As discussed above, a loss corporation generally is required to track ownership changes that occur in a 5 percent Entity, and segregation events involving ownership changes by Small Shareholders in a 5 percent Entity generally are subject to the segregation rules. The Proposed Regulations provide for an exception from the application of the segregation rules for ownership shifts by Small Shareholders in a 5 percent Entity if, on the testing date, the entity owns no more than 10 percent (by value) of the outstanding loss corporation stock (the "Ownership Limitation") and its investment in the loss corporation is not greater than 25 percent of the entity's gross assets (the "Asset Threshold").[13]

A loss corporation may establish that a 5 percent Entity meets the Ownership Limitation through either actual knowledge or (absent actual knowledge to the contrary) by applying certain presumptions regarding stock ownership in the current Section 382 Regulations (i.e., through reliance on the existence and absence of Schedule 13D and 13G filings if the stock is subject to regulation by the Securities and Exchange Commission, and through reliance on certain statements signed under penalties of perjury by a responsible person on behalf of a first-tier or higher entity regarding shifts in its ownership interests during the relevant testing period).[14]  For purposes of applying the Asset Threshold test, an entity's cash and cash items (within the meaning of Section 382(h)(3)(B)(ii)) are not taken into account.  

The IRS notes in the preamble to the Proposed Regulations that this exception was provided in response to one commentator's request for relief from the indirect ownership tracking requirements in light of the fact that it is often unduly burdensome (and sometimes impossible) for a loss corporation to obtain the information about indirect ownership changes that is necessary to comply with the requirements.
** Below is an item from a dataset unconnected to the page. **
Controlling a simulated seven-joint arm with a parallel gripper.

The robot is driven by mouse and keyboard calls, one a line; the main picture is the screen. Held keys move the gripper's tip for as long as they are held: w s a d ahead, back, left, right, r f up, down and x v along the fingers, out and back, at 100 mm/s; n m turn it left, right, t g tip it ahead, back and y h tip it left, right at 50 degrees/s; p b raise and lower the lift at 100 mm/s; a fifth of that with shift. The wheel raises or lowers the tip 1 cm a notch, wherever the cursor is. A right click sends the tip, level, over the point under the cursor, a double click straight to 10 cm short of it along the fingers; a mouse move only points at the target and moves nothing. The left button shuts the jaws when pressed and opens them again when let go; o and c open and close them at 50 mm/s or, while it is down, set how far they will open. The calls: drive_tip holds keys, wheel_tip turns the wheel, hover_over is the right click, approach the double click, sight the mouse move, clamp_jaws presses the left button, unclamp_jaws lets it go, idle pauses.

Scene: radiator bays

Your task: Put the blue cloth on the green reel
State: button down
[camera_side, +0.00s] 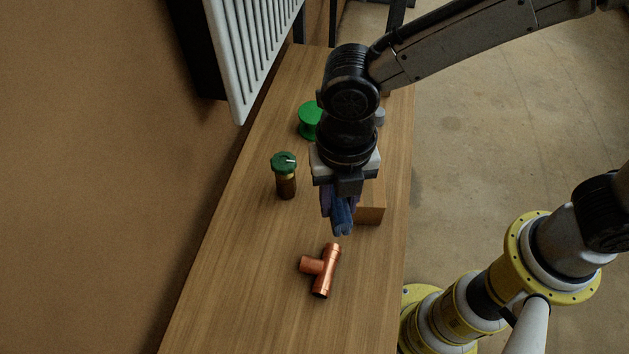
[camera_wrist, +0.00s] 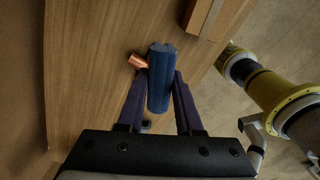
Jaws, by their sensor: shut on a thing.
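The blue cloth (camera_side: 342,217) is a rolled bundle held between the fingers of my gripper (camera_side: 337,202), above the bench. In the wrist view the cloth (camera_wrist: 160,78) stands lengthwise between the two dark fingers of my gripper (camera_wrist: 158,90), its far end reaching past the fingertips. The green reel (camera_side: 308,121) stands on the bench farther back, up and left of my gripper in the side view. My arm hides part of its right side. The reel does not show in the wrist view.
A copper tee (camera_side: 318,270) lies on the bench (camera_side: 230,270) in front of my gripper; the cloth partly hides the tee in the wrist view (camera_wrist: 137,61). A green-capped brass valve (camera_side: 285,177) stands left. A wooden block (camera_side: 371,208) sits right. A white radiator (camera_side: 252,50) hangs at back left.

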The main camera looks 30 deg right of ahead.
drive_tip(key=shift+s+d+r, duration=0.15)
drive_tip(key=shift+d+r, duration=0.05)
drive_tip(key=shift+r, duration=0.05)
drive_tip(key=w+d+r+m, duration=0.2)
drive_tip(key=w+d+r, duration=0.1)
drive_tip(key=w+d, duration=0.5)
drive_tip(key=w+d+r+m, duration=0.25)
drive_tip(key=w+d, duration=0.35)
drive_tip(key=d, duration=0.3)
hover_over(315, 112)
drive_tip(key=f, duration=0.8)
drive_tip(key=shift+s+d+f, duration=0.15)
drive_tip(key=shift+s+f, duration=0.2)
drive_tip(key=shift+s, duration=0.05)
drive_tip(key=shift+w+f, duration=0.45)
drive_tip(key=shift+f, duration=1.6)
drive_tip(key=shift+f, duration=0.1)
Further, the IRS states that the exception is appropriate because the Asset Threshold makes it unlikely that the loss corporation's tax attributes motivate transactions resulting in a shift in the equity of a 5 percent Entity and the Ownership Limitation makes it unlikely that transactions among Small Shareholders one or more tiers removed implicate loss trafficking concerns.
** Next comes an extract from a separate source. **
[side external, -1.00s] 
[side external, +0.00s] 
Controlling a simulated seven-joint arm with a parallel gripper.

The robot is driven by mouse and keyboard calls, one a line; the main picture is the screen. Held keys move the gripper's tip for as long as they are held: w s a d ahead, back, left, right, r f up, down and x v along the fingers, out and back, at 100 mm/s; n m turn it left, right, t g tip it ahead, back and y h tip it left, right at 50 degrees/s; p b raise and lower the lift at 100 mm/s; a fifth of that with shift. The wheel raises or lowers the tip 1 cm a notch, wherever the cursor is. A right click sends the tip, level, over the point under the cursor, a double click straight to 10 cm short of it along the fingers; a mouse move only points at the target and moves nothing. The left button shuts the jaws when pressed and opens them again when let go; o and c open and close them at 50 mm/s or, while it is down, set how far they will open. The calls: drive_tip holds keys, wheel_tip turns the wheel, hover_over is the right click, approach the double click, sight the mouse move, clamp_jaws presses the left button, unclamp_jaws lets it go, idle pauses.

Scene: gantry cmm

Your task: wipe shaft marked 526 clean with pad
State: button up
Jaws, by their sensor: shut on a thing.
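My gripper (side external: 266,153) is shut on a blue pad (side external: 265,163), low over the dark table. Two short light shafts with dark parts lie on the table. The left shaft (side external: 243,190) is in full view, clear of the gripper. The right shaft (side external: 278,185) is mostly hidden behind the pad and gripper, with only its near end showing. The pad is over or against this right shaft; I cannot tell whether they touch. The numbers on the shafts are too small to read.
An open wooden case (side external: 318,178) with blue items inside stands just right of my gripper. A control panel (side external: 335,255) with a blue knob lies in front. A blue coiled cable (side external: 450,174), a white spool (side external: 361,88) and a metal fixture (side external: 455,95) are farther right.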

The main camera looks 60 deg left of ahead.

In the preamble to the Proposed Regulations, the IRS states that in response to the Notice, it received comments requesting the expansion of the small issuance and cash issuance exceptions in the current Section 382 Regulations, which exempt certain amounts of stock issuances from the segregation rules. The small issuance exception generally applies to the total amount of stock issued during a taxable year to the extent it does not exceed either 10 percent of the total value of the corporation's outstanding stock at the beginning of the taxable year or 10 percent of the class of stock issued and outstanding at the beginning of the taxable year, but does not apply to any issuance that by itself exceeds the small issuance limitation.[15] Where stock is issued solely for cash, the cash issuance exception exempts a percentage of the total stock issued equal to 50 percent of the aggregate percentage ownership interest of the Public Groups of the corporation immediately before the issuance.[16] The IRS noted that all transactions that infuse new cash into a loss corporation, even those involving Small Shareholders, can implicate the intended purposes of Section 382 because the capital infusion can accelerate the use of the loss corporation's NOLs. However, comments specifically addressing whether it would be appropriate to refine either or both of the exceptions in the context of the exceptions provided in the Proposed Regulations were requested. Specific comments regarding the clarity of the Proposed Regulations and how they may be made easier to understand also were requested.

*          *          *

To ensure compliance with requirements imposed by U.S. Treasury Regulations, Proskauer Rose LLP informs you that any U.S. tax advice contained in this communication (including any attachments) was not intended or written to be used, and cannot be used, for the purpose of (i) avoiding penalties under the Internal Revenue Code or (ii) promoting, marketing or recommending to another party any transaction or matter addressed herein.



[1]   Unless otherwise stated, all references to "Section" hereafter are to the Internal Revenue Code of 1986, as amended.

[2]   Application of the Segregation Rules to Small Shareholders, 76 Fed. Reg. 72362 (Nov. 23, 2011).

[3]   Prop. Reg. Section 1.382-3(j)(17).

[4]   Section 382(a).

[5]   Section 382(g)(1).

[6]   Section 382(g)(4)(A).

[7]   Treas. Reg. Section 1.382-2T(j)(1)(iv).

[8]   Treas. Reg. Section 1.382-2T(j)(2)(iii).

[9]   Id.

[10] IRS Notice 2010-49, 2010-27 I.R.B. (Jun. 11, 2010).

[11] Prop. Reg. Section 1.382-3(j)(14).

[12] Prop. Reg. Section 1.382-3(j)(13).

[13] Prop. Reg. Section 1.382-3(j)(15).

[14] See Treas. Reg. Section 1.382-2T(k)(1).

[15] Treas. Reg. Section 1.382-3(j)(2).

[16] Treas. Reg. Section 1.382-3(j)(3).


DISCLAIMER: Because of the generality of this update, the information provided herein may not be applicable in all situations and should not be acted upon without specific legal advice based on particular situations.